§ TASK OBJECTIVE
Work through the data line by line, gathering every line that has the word "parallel".

§ DATA LISTING
···

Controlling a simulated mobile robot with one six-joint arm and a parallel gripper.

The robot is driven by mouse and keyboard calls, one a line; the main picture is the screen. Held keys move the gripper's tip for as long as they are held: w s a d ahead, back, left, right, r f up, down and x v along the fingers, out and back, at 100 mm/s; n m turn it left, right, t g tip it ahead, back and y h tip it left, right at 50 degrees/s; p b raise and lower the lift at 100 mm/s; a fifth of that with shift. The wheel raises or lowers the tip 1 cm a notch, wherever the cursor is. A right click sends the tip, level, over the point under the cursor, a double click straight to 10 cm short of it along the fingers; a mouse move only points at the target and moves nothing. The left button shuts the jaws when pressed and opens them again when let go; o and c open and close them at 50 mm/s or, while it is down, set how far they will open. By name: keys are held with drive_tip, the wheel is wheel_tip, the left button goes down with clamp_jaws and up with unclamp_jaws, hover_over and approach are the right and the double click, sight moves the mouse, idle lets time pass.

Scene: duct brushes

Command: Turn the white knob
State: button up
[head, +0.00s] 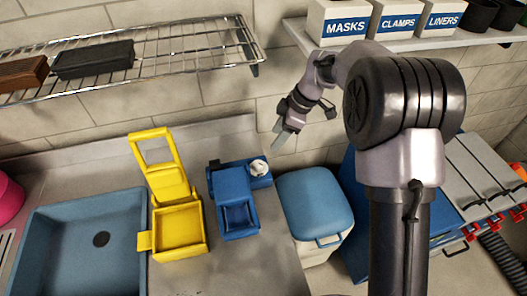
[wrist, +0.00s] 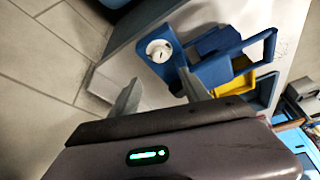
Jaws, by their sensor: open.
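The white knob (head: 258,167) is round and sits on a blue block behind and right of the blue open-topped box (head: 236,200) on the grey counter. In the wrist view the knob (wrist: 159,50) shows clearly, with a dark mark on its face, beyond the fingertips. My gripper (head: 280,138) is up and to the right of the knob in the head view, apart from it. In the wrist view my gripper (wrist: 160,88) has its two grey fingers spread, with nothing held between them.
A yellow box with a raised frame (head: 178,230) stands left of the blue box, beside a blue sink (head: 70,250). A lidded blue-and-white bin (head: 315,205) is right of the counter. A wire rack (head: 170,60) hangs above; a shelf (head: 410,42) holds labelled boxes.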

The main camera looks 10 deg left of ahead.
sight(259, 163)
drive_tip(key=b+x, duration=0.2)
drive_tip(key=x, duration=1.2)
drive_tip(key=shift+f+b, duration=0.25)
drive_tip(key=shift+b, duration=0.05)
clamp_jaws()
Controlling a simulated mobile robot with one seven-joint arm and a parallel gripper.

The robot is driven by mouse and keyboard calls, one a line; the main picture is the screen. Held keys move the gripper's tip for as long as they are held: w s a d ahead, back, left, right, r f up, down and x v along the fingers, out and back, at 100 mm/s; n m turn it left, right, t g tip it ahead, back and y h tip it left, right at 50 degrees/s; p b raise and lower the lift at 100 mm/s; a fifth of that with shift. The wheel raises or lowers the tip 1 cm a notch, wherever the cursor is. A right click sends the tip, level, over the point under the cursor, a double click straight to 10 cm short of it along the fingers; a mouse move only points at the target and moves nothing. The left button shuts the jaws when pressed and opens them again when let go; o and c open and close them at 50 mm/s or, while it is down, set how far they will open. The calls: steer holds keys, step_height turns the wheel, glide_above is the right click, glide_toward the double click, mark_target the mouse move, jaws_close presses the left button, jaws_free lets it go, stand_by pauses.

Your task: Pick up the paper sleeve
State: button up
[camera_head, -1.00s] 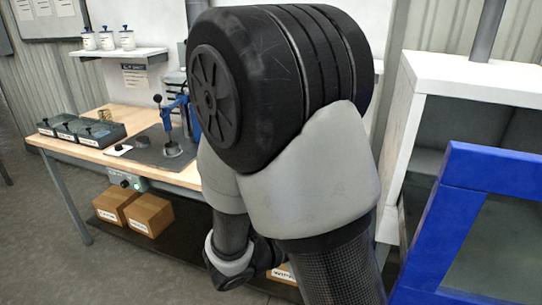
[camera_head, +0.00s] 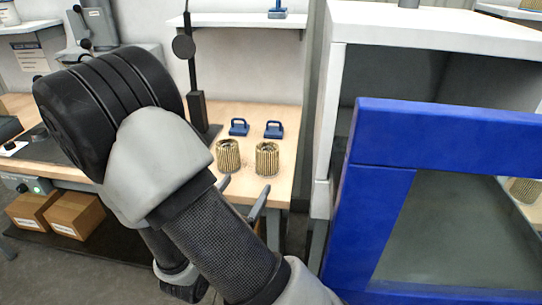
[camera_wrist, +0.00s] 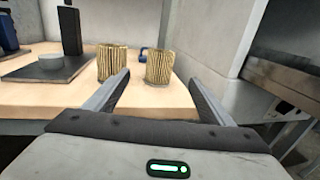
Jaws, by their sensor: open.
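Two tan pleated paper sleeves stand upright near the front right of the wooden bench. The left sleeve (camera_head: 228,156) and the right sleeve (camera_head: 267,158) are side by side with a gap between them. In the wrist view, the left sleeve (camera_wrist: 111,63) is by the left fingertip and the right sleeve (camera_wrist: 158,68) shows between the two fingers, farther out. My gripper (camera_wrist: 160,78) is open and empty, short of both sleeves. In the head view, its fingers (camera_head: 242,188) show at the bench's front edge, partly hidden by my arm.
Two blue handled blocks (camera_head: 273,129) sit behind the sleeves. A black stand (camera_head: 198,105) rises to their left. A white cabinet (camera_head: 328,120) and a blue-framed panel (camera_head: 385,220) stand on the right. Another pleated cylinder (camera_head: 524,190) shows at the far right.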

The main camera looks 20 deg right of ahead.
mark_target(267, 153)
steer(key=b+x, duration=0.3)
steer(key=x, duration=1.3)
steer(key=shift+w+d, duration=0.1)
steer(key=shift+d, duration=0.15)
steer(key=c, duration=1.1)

···

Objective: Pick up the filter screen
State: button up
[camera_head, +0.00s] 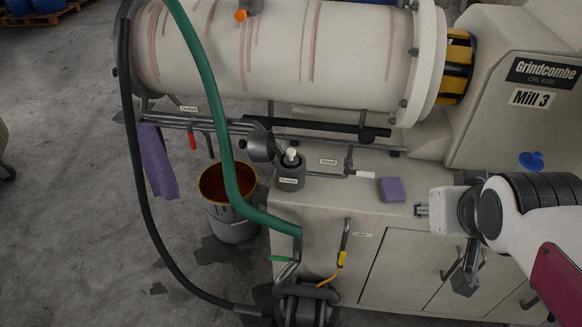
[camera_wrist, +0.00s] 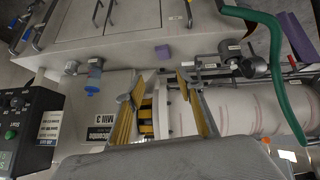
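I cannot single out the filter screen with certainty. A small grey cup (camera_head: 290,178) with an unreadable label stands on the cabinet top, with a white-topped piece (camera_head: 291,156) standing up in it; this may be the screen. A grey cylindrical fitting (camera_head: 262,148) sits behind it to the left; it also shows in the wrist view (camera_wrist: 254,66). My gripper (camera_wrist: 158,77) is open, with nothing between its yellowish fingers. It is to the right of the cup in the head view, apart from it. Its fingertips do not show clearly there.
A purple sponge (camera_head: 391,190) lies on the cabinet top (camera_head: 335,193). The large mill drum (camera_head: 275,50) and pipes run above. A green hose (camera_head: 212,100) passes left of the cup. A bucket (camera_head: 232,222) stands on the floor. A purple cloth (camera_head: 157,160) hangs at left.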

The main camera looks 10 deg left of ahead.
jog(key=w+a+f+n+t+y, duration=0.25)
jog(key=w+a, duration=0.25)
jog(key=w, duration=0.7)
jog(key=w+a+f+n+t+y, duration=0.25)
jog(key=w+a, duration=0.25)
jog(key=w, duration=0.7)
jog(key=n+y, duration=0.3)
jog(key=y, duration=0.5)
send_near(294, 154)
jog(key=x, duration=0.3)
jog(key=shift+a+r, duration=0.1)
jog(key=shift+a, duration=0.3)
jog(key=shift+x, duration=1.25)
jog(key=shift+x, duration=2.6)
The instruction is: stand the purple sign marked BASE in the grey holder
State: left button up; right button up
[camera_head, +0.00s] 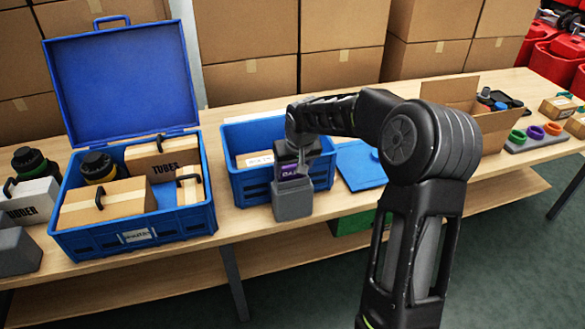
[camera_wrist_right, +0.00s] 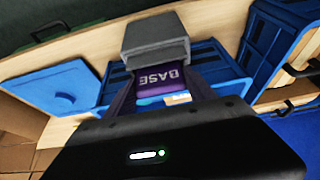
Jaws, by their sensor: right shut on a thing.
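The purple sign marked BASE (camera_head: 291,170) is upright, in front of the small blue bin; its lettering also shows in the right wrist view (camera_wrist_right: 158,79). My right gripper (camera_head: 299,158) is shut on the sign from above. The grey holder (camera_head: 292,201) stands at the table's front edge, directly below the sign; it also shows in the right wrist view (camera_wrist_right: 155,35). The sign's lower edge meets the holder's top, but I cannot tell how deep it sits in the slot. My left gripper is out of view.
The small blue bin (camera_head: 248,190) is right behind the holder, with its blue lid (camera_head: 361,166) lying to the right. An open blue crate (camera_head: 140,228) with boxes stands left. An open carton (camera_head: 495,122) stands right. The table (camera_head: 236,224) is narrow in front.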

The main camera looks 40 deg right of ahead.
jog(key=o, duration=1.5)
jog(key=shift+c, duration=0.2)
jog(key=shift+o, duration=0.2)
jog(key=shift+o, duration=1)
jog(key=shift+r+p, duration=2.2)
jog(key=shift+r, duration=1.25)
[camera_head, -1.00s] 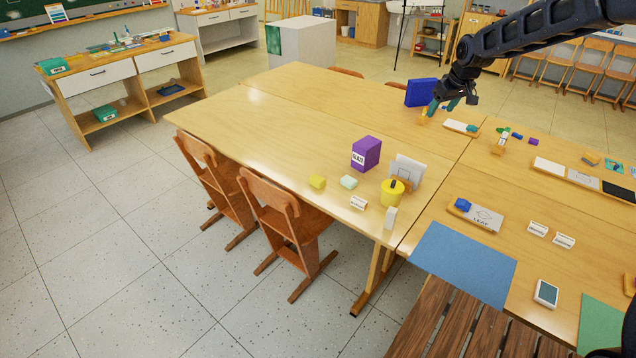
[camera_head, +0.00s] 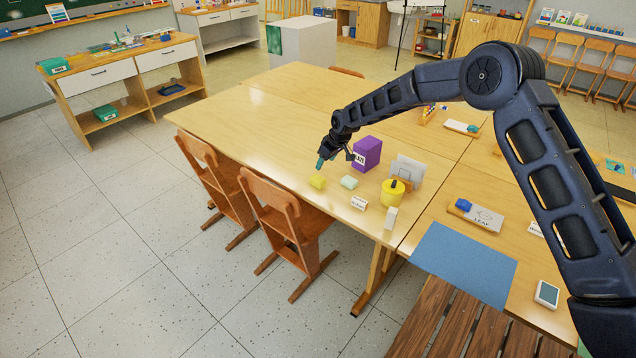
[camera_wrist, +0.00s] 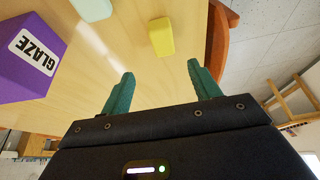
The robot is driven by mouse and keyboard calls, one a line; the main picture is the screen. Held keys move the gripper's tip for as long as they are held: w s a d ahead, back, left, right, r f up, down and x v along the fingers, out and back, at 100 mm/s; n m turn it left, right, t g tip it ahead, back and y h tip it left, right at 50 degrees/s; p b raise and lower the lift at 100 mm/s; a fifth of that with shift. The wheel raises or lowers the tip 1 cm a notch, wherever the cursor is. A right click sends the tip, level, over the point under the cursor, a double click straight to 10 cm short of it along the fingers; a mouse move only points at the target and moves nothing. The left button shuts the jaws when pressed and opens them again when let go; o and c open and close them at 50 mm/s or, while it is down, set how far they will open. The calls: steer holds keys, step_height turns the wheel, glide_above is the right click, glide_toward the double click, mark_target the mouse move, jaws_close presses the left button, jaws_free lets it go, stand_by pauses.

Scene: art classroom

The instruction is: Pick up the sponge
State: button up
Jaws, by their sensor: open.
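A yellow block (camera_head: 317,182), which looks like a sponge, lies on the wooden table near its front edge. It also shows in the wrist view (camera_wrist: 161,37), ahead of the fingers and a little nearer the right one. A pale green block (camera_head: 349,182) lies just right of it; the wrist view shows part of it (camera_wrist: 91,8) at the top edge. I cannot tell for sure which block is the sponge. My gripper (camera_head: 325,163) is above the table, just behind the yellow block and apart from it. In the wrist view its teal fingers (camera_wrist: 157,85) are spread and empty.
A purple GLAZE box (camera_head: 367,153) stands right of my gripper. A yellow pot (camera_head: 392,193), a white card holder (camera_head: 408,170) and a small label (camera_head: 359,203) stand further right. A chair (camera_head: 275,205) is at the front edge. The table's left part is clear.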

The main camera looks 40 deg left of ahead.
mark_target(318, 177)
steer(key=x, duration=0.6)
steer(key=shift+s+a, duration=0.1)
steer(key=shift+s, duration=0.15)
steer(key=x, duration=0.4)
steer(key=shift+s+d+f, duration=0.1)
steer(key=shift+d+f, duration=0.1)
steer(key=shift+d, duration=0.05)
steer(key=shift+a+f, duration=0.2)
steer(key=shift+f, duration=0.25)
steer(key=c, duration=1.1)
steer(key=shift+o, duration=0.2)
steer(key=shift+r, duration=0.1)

···

§ ANSWER
Controlling a simulated mobile robot with one six-joint arm and a parallel gripper.
Controlling a simulated mobile robot with one seven-joint arm and a parallel gripper.

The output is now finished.